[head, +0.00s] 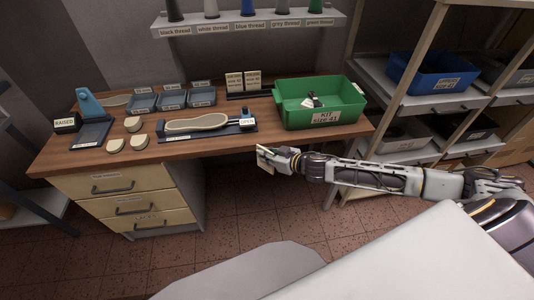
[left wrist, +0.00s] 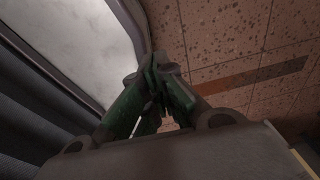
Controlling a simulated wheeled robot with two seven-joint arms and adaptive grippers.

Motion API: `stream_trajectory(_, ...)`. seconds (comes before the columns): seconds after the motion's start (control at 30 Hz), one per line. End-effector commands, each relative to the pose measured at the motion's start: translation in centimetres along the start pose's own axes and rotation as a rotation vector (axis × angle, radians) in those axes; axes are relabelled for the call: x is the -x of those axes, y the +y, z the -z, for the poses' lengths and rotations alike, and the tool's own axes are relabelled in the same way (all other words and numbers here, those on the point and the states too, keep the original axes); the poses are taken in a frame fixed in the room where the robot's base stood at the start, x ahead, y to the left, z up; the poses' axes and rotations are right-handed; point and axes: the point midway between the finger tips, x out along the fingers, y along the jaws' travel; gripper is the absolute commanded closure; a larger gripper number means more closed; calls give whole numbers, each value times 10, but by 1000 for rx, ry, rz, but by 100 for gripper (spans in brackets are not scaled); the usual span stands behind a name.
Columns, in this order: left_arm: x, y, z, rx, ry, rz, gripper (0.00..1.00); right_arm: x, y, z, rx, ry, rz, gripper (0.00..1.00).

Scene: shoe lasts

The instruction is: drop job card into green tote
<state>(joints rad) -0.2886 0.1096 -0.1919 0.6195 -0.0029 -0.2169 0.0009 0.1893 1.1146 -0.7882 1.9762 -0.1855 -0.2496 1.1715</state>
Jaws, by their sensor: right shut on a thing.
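The green tote (head: 345,94), labelled "KIT size 41", stands at the right end of the wooden bench. A small dark and white item (head: 314,101) lies inside it. My right gripper (head: 268,156) is shut on a small pale card (head: 264,165), which looks like the job card. It is in front of the bench's front edge, left of and nearer than the tote. The gripper hides part of the card, and its print cannot be read. My left gripper (left wrist: 157,68) shows only in the left wrist view, with its fingers together and nothing visible between them, above the tiled floor.
Two upright cards (head: 243,81) stand in a rack behind the tote's left side. A shoe last holder (head: 205,126) marked "OPEN" lies left of the tote. Small blue trays (head: 172,97) are farther left. A shelf unit with a blue bin (head: 432,76) stands at right.

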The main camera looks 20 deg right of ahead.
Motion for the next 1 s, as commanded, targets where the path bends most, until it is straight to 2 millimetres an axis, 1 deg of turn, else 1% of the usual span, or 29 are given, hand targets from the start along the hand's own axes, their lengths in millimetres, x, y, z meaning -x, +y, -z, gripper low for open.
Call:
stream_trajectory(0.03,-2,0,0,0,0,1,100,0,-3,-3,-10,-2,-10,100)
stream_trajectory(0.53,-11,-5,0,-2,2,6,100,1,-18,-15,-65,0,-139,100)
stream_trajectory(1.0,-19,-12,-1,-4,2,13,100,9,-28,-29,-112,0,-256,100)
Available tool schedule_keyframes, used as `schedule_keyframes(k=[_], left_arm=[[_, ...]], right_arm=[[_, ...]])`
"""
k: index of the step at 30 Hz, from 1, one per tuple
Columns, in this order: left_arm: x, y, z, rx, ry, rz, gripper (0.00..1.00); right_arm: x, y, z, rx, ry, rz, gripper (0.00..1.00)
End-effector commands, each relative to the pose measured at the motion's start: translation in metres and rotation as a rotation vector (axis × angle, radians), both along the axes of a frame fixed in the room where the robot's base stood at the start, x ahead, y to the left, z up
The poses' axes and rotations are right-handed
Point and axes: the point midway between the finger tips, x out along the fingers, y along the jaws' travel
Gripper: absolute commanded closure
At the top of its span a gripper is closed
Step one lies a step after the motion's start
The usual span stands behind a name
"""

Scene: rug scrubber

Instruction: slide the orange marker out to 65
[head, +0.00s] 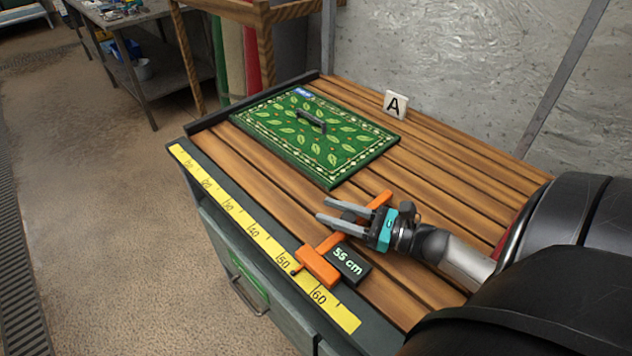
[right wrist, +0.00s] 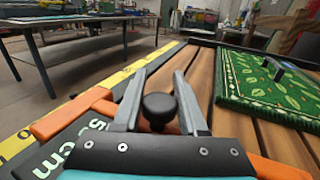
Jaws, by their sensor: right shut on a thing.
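The orange marker (head: 318,267) lies across the slatted bench with its block at the yellow ruler (head: 232,210). Its pointer tip is between the 50 and 60 marks, and its black display (head: 350,263) reads 55 cm. An orange bar runs from the block under my right gripper (head: 322,210) to a second orange end (head: 380,199). In the right wrist view my right gripper (right wrist: 160,76) has a black knob (right wrist: 160,108) of the marker between its fingers and is shut on it. My left gripper is not in view.
A green leaf-patterned rug board (head: 330,175) with a black handle lies farther along the bench. The ruler's 60 end beyond the marker looks clear.

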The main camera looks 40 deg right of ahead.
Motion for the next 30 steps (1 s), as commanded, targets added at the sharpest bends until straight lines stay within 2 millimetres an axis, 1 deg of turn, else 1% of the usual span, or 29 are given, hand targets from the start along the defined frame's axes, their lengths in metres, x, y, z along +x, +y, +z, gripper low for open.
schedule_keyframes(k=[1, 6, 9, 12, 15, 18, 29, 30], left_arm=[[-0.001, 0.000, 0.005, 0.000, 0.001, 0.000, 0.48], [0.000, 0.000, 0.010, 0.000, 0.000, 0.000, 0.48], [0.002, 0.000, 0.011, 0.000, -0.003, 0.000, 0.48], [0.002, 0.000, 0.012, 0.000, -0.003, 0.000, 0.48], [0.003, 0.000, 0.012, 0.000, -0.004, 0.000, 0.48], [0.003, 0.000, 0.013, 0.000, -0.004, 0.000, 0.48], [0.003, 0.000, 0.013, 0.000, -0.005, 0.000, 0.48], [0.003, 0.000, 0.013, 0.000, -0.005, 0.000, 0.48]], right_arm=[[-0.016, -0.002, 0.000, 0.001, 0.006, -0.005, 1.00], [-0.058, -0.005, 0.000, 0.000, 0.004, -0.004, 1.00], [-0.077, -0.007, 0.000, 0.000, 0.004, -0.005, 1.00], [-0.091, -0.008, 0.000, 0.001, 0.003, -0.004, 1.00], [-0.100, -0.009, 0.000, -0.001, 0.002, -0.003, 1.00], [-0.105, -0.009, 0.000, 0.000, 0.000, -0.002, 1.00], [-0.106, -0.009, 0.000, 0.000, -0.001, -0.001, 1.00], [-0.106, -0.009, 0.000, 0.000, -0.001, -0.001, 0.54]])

· · · ·

*Problem*. From the line with "Scene: shoe lasts" through the line with "<state>(joints rad) -0.2886", set down every line exactly and nothing besides.

*Result of this exercise*.
Scene: shoe lasts

The instruction is: drop job card into green tote
<state>(joints rad) -0.2886 0.1096 -0.1919 0.6195 -0.0029 -0.2169 0.0009 0.1893 1.1146 -0.7882 1.9762 -0.1855 -0.2496 1.1715</state>

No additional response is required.